Essentially, the doctrine held that every town must make room for people of all incomes and can’t legitimately exclude low or moderate income people through restricting planning and zoning policies. The Fair Share Housing Center, a primary litigant in the case that led to the Ethel Lawrence Homes in Mount Laurel that’s lauded by the editorial, calls it “one of the most significant civil rights cases in the United States since Brown v. Board of Education (1954).”

That statement might sound self-serving, but it has some credence, given that other states all over the country – including Vermont – have at least paid lip service to this principle. (For a quick summary of the Doctrine and how it resonates in Vermont, check out our previous blog post on this.

One thing that was missing from the editorial was any invocation of the incisive language in the New Jersey justices’ rulings. Like this, from Mount Laurel I:

“By way of summary, what we have said comes down to this. As a developing municipality, Mount Laurel must, by its land use regulations, make realistically possible the opportunity for an appropriate variety and choice of housing for all categories of people who may desire to live there, of course including those of low and moderate income. It must permit multi-family housing, without bedroom or similar restrictions, as well as small dwellings on very small lots, low cost housing of other types and, in general, high density zoning, without artificial and unjustifiable minimum requirements as to lot size, building size and the like, to meet the full panoply of these needs. Certainly when a municipality zones for industry and commerce for local tax benefit purposes, it without question must zone to permit adequate housing within the means of the employees involved in such uses…” (emphasis added)

Those guidelines are as apt today as when that opinion was written, in 1975 – 40 years ago!

Another thing missing from the editorial was anything more than a passing reference to complexities and controversies that attended efforts to implement the doctrine in municipalities across the state. It’s a long and tangled story, and while it’s true as the Times intones that “some local officials are working diligently to turn back the clock…” and that “Gov. Chris Christie and his allies in some of the state’s wealthy towns would like nothing more than to kill this remedy…” there is an added complication in many communities, and this one has resonance in Vermont, too.

newjersey2

Some of the challenges New Jersey’ Sussex County faces in providing more affordable housing, according to this New Jersey Herald account, may sound familiar here:

“ ….a shortfall of utilities — sewer, water, electric — to accommodate more housing and population; and a lack of practical public transportation in the area that limits the ability for low- and moderate-income people to get to decent-paying jobs.

“But the most glaring problem is that with the population declining and the economy volatile, the county is not an ideal place for developers to invest.”

 

What they didn’t talk about

debate2

The Democratic presidential candidates had a fair amount to say last night about the disappearing middle class, but not about where all of those fallen people can afford to live. Housing unaffordability is a “crisis” throughout the country, judging from news accounts, but it was not among the “pressing issues” deemed worthy of discussion in the debate.

One likely reason is that “pressing issues” for the purpose of this debate were defined, in part, by the volume of traffic they generate on Facebook.

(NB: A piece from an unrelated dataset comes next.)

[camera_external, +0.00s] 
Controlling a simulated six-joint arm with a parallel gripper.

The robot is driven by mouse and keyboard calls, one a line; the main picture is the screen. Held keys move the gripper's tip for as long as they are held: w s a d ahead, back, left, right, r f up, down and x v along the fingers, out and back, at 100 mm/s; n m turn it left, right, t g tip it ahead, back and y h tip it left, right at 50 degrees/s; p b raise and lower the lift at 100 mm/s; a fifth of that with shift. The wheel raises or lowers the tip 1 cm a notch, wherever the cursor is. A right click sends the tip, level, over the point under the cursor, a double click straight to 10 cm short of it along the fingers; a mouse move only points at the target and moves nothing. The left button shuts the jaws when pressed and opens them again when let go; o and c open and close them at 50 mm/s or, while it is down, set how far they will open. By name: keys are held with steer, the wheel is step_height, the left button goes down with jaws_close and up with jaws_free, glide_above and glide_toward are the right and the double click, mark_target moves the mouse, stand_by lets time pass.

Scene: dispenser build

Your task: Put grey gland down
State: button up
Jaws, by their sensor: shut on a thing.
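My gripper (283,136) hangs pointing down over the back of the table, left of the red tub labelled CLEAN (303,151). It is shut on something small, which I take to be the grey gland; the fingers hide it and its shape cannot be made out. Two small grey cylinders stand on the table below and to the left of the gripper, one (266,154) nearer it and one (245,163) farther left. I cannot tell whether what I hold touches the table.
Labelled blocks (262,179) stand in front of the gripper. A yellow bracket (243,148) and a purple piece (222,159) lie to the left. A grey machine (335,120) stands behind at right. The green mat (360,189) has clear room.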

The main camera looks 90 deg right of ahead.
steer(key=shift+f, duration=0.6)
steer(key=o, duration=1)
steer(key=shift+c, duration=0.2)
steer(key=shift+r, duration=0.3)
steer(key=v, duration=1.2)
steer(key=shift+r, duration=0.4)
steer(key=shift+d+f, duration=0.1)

Perhaps housing advocates need to devote themselves more devoutly to social media.

Another reason, as we’ve suggested in previous posts, is that any substantial solution to the affordability problem will require major federal investments, in the form of subsidies, public housing and so forth. To be sure, raising wages – as the candidates pledged to do – will help alleviate the problem, but even a minimum wage of $15 will leave millions of people house-poor.

Here’s an idea that might have been introduced during the debate’s back-and-forths about capitalism, but wasn’t: Housing, like education and health care, is basic human need that requires major governmental intervention and that can’t simply be left to market forces. Don’t take our word for it –check out what an establishmentarian magazine, The Economist, has to say about housing as one of capitalism’s unmet challenges.

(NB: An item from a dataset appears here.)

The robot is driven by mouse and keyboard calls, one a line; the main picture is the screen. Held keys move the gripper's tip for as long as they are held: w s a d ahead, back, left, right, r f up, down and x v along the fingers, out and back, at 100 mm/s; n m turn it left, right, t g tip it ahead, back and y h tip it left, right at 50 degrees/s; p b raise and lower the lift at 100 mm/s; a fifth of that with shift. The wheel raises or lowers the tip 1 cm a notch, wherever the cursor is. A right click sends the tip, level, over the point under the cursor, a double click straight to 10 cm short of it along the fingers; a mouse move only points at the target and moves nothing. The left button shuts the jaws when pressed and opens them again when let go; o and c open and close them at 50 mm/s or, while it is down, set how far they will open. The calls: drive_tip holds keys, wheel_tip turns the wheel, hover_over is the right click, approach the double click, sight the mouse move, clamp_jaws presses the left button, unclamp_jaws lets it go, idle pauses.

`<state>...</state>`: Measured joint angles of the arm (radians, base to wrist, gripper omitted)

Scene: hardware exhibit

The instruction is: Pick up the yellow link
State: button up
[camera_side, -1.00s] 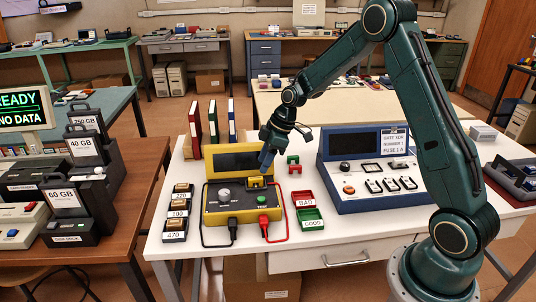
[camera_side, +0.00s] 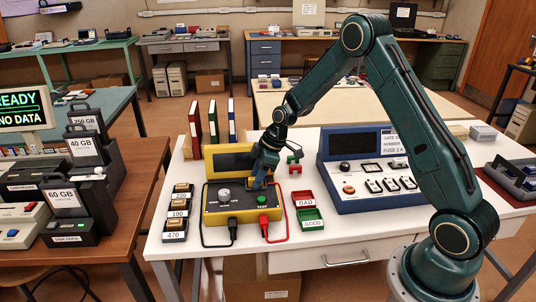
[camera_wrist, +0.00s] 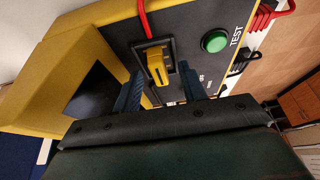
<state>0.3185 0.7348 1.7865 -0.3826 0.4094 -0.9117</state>
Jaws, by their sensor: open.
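The yellow link (camera_wrist: 157,66) sits in a dark framed socket on the panel of the yellow tester (camera_side: 214,206). My gripper (camera_wrist: 161,72) is open, with its two blue fingers apart and the link between and just ahead of their tips in the wrist view. The link is not gripped. In the side view my gripper (camera_side: 261,180) is low over the right part of the tester panel and covers most of the link. A round green TEST button (camera_wrist: 214,42) is beside the socket.
Red and black leads plug into the tester's front. Red and green bins (camera_side: 308,216) stand to its right, labelled blocks (camera_side: 178,207) to its left. A blue console (camera_side: 372,193) stands farther right.

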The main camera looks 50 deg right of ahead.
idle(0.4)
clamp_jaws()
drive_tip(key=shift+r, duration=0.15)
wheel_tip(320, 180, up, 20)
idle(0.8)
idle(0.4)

Another housing topic the candidates bypassed was the pronounced racial segregation that still marks residential settlement patterns in metropolitan areas all over the country, 47 years after the passage of a Fair Housing Act that was intended to undo that segregation.

They had opportunities to discuss this, when they were invited to talk about “issues of race in America” or the unrest in Baltimore, but the focus remained on reforming the criminal justice system, improving educational opportunities, and so forth. Not that these aren’t important, but there’s another perspective on the events of Baltimore and Ferguson that deserves attention. Consider this analysis by the Economic Policy Institute’s Richard Rothstein, published soon after the Baltimore riots:

“Whenever young black men riot in response to police brutality or murder, as they have done in Baltimore this week, we’re tempted to think we can address the problem by improving police quality—training officers not to use excessive force, implementing community policing, encouraging police to be more sensitive, prohibiting racial profiling, and so on. These are all good, necessary, and important things to do. But such proposals ignore the obvious reality that the protests are not really (or primarily) about policing.

“Baltimore, not at all uniquely, has experienced a century of public policy designed, consciously so, to segregate and impoverish its black population. A legacy of these policies is the rioting we have seen  ….Whether after the 1967 wave of riots that led to the Kerner Commission report, after the 1992 Los Angeles riot that followed the acquittal of police officers who beat Rodney King, or after the recent wave of confrontations and vandalism following police killings of black men, community leaders typically say, properly, that violence isn’t the answer and that after peace is restored, we can deal with the underlying problems. We never do so.

“Certainly, African American citizens of Baltimore were provoked by aggressive, hostile, even murderous policing, but … (w)ithout suburban integration, something barely on today’s public policy agenda, ghetto conditions will persist, giving rise to aggressive policing and the riots that inevitably ensue. Like Ferguson before it, Baltimore will not be the last such conflagration the nation needlessly experiences.”